Help fight this new “parking tax” on nonprofits

In addition to the illogical and the harmful effects of this law, the language is vague in several parts. For example, the League of American Orchestras has pointed out that it is unclear whether the tax would apply to reimbursing musicians for travel to performance locations in other cities.

Because repealing this law is unlikely to happen during this election year, the new UBIT Coalition — CalNonprofits, National Council of Nonprofits, the American Institute of Certified Public Accountants (AICPA), the American Society of Association Executives (ASAE), and 33 others are calling on the Treasury Department and the IRS to delay new UBIT liabilities unless and until the government provides clear guidance to nonprofits on how to implement this new tax.

The Coalition is also calling on nonprofits to contact their members of Congress about this new tax, and to ask them to let the Treasury know they would like to see a delay. Coalition members are finding some responsiveness with both Republican and Democratic representatives, including through several bills being introduced. The Nonprofits Support Act, H.R. 6037, introduced by Representative Michael Conaway (R-TX), would repeal both of the new UBI taxes. Representative Mark Walker (R-NC) introduced the LIFT for Charities Act that would repeal the new tax on certain parking and transportation benefits. And, Representative Jim Clyburn (D-SC), is expected to introduce the Places of Worship and Charitable Organizations Tax Fix Act to repeal the transportation benefits tax.
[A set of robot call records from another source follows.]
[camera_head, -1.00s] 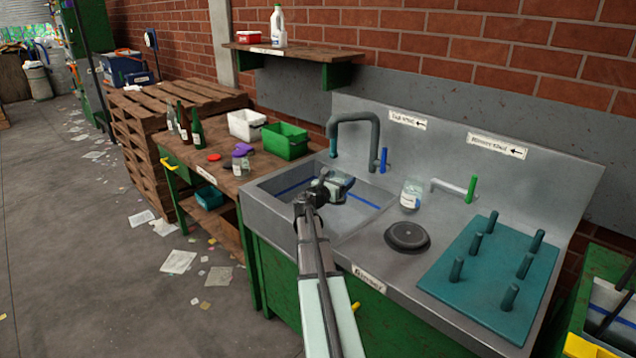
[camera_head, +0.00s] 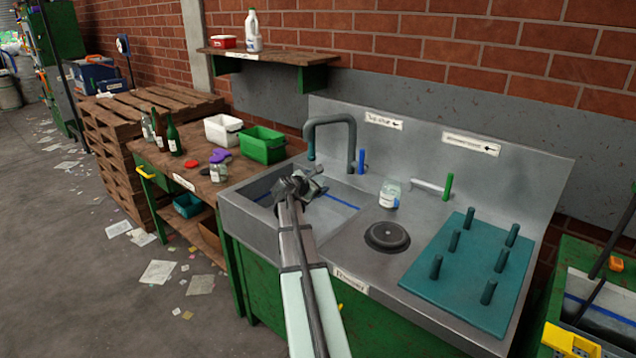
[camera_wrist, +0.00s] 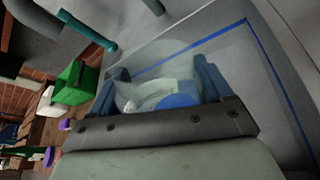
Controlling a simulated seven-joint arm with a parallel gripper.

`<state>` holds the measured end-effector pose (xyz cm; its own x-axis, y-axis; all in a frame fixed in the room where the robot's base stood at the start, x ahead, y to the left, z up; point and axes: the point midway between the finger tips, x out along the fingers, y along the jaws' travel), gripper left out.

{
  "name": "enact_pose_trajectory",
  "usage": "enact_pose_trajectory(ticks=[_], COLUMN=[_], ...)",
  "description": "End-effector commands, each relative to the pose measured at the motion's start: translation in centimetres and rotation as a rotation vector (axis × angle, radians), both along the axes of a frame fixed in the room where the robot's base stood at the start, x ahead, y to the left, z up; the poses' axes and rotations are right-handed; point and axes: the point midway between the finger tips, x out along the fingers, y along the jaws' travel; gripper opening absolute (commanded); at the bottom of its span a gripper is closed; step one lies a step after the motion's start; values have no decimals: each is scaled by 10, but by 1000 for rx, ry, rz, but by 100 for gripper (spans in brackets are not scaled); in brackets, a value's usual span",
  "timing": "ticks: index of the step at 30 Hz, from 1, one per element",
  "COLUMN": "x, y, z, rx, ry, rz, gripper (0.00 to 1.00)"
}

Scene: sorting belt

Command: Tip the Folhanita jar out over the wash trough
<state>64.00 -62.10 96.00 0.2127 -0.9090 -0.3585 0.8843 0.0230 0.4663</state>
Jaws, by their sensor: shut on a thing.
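My gripper (camera_head: 306,186) is over the wash trough (camera_head: 262,188), left of the counter's middle. In the wrist view my gripper (camera_wrist: 162,84) is shut on a clear glass jar (camera_wrist: 150,92) with a white and blue label. The jar lies sideways between the blue fingers. Its label cannot be read, and I cannot tell whether anything is inside. In the head view the gripper mostly hides the jar. A blue line runs along the trough's inside. The dark tap (camera_head: 331,133) arches over the back of the trough.
A similar labelled jar (camera_head: 389,193) stands on the counter beside a round black disc (camera_head: 387,236). A teal peg board (camera_head: 472,268) is at the right. Bottles (camera_head: 173,136), a white tub (camera_head: 222,130) and a green tub (camera_head: 262,144) stand on the left bench.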

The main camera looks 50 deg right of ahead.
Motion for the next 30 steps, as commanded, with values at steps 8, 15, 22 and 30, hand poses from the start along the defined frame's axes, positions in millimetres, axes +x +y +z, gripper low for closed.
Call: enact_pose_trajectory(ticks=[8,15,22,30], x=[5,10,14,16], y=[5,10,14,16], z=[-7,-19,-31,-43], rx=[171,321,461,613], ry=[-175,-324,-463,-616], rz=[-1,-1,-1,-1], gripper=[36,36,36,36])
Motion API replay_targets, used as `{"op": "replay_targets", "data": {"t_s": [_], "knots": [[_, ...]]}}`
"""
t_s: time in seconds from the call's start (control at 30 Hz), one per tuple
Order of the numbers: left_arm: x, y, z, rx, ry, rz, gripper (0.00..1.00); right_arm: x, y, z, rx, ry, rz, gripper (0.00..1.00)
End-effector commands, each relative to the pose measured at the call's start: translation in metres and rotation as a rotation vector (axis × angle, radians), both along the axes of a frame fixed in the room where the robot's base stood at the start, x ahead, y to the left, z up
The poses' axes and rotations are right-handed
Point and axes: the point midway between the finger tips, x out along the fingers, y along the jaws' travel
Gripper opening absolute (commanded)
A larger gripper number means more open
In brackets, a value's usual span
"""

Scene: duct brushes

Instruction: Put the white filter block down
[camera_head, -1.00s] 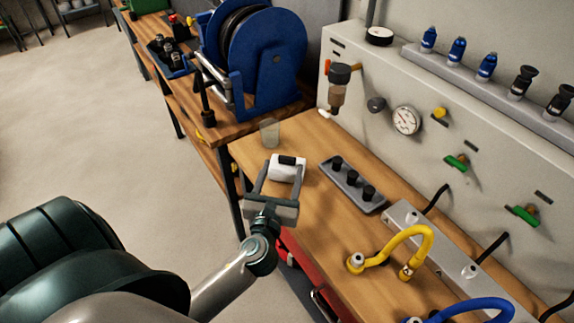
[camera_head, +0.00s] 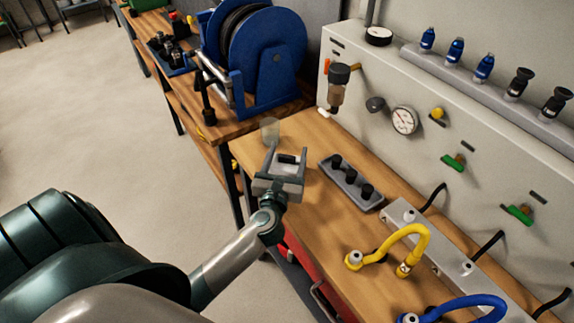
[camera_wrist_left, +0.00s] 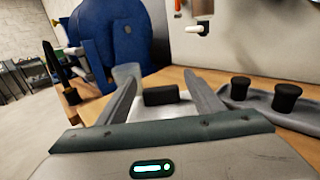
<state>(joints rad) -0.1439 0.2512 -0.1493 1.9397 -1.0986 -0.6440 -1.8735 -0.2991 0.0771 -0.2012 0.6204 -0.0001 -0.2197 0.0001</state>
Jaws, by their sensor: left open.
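The white filter block (camera_head: 285,168), with a black part on top, sits at the near left end of the wooden bench. My left gripper (camera_head: 287,150) is open, with one finger on each side of the block. In the head view the fingers and palm hide much of the block. In the left wrist view the block (camera_wrist_left: 172,111) shows between the spread fingers of the left gripper (camera_wrist_left: 162,82), its black top just beyond the palm. Whether the fingers touch it I cannot tell. My right gripper is not in view.
A clear cup (camera_head: 270,130) stands just behind the block. A grey rack with black knobs (camera_head: 351,182) lies to its right. Yellow (camera_head: 412,231) and blue hoses are nearer. A blue reel (camera_head: 262,60) stands on the bench behind. Bare wood (camera_head: 318,208) lies in front of the rack.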

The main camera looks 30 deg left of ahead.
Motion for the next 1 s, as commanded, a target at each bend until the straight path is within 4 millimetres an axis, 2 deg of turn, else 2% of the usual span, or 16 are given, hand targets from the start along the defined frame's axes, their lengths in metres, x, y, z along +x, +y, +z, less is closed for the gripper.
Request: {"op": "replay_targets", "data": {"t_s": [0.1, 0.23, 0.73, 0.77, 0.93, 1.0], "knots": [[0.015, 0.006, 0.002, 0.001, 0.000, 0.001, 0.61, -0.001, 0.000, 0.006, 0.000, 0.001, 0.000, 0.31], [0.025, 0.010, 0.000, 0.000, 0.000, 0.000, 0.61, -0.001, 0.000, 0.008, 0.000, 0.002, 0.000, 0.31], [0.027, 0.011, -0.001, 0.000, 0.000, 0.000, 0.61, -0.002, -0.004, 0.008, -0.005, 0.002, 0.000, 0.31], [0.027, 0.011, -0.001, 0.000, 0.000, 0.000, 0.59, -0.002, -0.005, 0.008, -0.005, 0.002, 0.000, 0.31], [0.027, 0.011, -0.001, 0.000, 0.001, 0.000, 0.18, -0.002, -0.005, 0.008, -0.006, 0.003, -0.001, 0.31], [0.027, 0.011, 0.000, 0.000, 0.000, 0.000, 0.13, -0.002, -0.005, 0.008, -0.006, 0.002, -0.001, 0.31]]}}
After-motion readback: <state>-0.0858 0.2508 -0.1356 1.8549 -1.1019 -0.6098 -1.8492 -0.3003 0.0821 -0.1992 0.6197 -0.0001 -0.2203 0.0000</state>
While introducing legislation is a positive first step, we will need to keep the pressure on. Here’s three steps to take:

First: talk with your auditor (if you have one), accounting staff and board finance committee about the changes. Don’t wait for the audit to start to find out whether your auditor thinks you have to pay these taxes. You may need to be planning now for how to pay them.
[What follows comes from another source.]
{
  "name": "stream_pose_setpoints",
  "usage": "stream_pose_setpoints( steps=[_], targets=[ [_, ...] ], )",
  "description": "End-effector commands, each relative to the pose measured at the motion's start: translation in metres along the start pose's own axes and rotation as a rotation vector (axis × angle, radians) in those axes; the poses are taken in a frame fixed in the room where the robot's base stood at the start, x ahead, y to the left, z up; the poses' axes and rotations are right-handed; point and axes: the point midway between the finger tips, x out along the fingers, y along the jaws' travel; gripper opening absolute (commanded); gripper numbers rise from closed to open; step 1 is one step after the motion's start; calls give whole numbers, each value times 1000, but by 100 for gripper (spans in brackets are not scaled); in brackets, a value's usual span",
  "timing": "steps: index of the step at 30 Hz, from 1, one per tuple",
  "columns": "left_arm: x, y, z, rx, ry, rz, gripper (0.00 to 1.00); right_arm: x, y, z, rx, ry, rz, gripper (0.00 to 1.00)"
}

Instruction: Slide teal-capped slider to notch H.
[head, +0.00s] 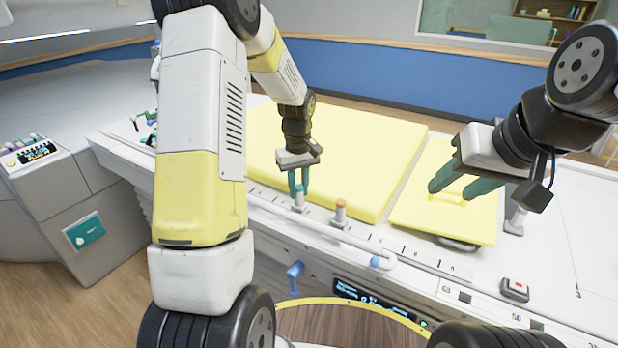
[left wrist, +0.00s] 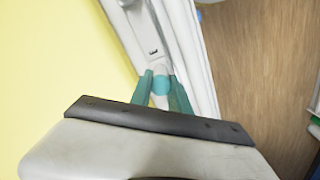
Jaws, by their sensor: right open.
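The teal-capped slider (left wrist: 161,85) is a short white post with a teal cap, standing on the rail along the table's near edge. In the left wrist view its cap sits between my left gripper's (left wrist: 160,74) two teal fingers, which close in on both sides. In the head view my left gripper (head: 299,184) points down over this slider's post (head: 299,203), and the fingers hide most of the cap. My right gripper (head: 455,186) is open and empty, over the yellow pad by its handle. The notch letters are too small to read.
An orange-capped slider (head: 340,210) stands just right of my left gripper. A large yellow mat (head: 340,150) lies behind the rail and a smaller yellow pad (head: 410,218) to the right. A blue knob (head: 294,272) and a red-button box (head: 515,288) are along the front.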

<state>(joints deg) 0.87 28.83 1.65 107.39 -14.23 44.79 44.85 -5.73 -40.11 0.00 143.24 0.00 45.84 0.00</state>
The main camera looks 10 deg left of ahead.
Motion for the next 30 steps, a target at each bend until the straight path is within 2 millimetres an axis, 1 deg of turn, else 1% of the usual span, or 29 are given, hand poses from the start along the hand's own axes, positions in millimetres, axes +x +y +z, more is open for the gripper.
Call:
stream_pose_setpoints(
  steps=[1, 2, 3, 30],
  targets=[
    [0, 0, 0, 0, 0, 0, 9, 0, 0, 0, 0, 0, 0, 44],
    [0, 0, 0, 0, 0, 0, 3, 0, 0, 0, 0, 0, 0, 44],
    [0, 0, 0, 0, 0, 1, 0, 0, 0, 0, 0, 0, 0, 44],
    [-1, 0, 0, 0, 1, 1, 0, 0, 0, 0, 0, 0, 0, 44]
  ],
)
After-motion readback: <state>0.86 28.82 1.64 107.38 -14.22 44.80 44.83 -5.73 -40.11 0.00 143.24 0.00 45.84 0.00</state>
Second: join us in the campaign to seek either a delay or better guidance. Go to this page on the IRS webpage, type in “Form 990T” in the “Form/Instruction/Publication Number”, and write comments to the IRS, explaining why you are concerned about this new tax and what it will mean for your nonprofit. Please send your comments to Nancy Berlin as well so we can work together and get clear answers about how this problem is going to get fixed.

Third: share the comments you submit and the questions you have about the new taxes with your Senators and Representatives and ask them to urge the Treasury Department and IRS to delay these new taxes.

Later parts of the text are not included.